In very basic terms, a Will refers to a document in which a person sets out what should happen to their estate when they die, the relevant law is the law of succession. Having a Will is one of the most important things you can do for yourself and your loved ones and without one, the legal system will decide how your estate will be distributed. 

In this article, we will provide you with the information you need to draft your own Will. If you need a more detailed explanation of the Law of Succession, please contact us. 


In South African law, anybody who is at least 16 years of age (who is mentally capable of appreciating the nature and effect of a Will) can draft their own Will. It is not necessary to have a Will drafted by an expert, unless you have a complicated estate and need assistance with planning and management. In this instance, we always advise getting general advice and the assistance from an experienced attorney. 

Before you start drafting your Will, it is important to read through the below list of requirements for a valid Will: 

1. It must be in writing; 

2. The testator (the person who is drafting the Will) must sign the at the end of the Will. On this point please take not that: 

a. your full signature is required; 

b. someone else can sign on your behalf if you are illiterate, but then a commissioner of oaths must confirm that it was signed on your behalf and that you confirmed that the content of the Will is as per your wishes; 

c. Under certain conditions an electronic signature may be accepted. 

3. All pages of the Will must be signed in the presence of at least two witnesses (who are at least 14 years old) who are all present at the time as you when you signed; 


Other factors to consider are: 

1. The Wills Act does not require you to put a date on your Will. But if there is more than one Will, the most recent Will is considered valid. It goes without saying that if the Wills are undated then it will be difficult, if not impossible, to determine which Will is the most recent and valid. It is therefore always better to put a date on your Will. 

2. If you want, you can make amendments to your existing Will, but this process is complicated and could lead to the Will being challenged later. It is much better to draft a new Will and incorporate in to the new Will the changes that you want to make. 


All Wills need to contain basic content which includes the following: 


The Executor: One of the first decisions that you need to make and put into your Will is who you would to like be the executor of your Will. This is the person that will put into effect what you have stipulated in your Will. It is important to ensure that they are prepared to accept the appointment as executor and that they are capable of executing your Will for you. In terms of our law, the executor is entitled to a fee which is set at 3.5% of the value of the estate plus VAT if the executor is registered for VAT. 

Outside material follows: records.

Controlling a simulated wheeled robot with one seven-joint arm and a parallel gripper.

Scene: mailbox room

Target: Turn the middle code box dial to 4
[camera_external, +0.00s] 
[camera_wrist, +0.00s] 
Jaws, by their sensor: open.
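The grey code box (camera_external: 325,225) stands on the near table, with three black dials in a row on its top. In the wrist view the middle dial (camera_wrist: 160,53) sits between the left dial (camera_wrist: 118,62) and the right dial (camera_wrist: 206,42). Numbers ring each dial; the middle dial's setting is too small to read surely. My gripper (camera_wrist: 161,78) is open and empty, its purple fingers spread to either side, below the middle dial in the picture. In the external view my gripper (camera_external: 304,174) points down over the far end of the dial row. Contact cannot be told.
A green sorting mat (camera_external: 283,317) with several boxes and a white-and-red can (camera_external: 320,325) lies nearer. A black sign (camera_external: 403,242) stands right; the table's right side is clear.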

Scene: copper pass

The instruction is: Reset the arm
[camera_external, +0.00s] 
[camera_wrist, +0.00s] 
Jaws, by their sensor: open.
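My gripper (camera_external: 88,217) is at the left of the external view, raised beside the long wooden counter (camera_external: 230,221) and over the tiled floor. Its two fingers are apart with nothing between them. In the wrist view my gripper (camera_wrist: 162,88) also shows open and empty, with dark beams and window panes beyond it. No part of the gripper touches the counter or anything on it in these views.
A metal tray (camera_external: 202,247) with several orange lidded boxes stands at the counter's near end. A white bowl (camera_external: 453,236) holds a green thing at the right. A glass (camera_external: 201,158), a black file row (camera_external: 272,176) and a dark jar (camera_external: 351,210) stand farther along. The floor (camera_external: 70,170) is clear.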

Beneficiaries: Determining who gets what is one of the most important decisions you will make. In Succession Law, there are two types of beneficiaries - a legatee and an heir. A legatee is someone you leave a specific sum of money to or a specific asset or collection of assets. An heir is someone who you leave your entire estate, or a percentage of your estate, 

to. There is quite an important difference between a legatee and an heir. A legatee will receive their legacy before determining the residue of the estate. The residue is what is left in an estate after debts/liabilities have been settled, all taxes and expenses have been paid, after legacies have been paid out, any potential maintenance claims have been settled and any possible accrual has been settled. An heir receives their inheritance from the residue of the estate. 


There are also a few classes of people who may not inherit from a will. They are: 

1. A person who intentionally, directly or indirectly, caused the death of the testator; 

2. A person who, through fraud or duress, prevented the testator from making a Will may not inherit from an earlier Will or intestate (that is where there is no Will at all); 

3. Any person who witnesses a Will or who writes out the Will (or part thereof) in his/her own hand. However, if a court is satisfied that there was no intention to defraud or unduly influence the testator then they will be entitled to inherit. This is important to keep in mind when drafting your will and making arrangements to have it witnessed. The last thing that you want is for your beneficiary not being able to inherit because you asked them to also witness the Will for you. 

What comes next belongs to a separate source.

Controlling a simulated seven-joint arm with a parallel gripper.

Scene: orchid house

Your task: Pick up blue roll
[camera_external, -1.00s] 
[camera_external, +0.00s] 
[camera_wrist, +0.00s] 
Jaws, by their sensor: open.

A further key factor to consider is; are any of your beneficiaries minors. This is important as, if there are minors who inherit, what they inherit will fall under the control of the minor’s guardians until they turn 18. You should consider creating a trust in your will to look after the funds inherited by minors. This way you can decide who will look after these funds until the minors turn 18, or whatever other age you choose. 


The final consideration to set out in your Will is what you would like to be done with your mortal remains - do you want to be buried or cremated and what would you like done with your ashes? Your passing away will be a very difficult and emotional time for those that you leave behind and as a result, the more decisions that you can make for them the better.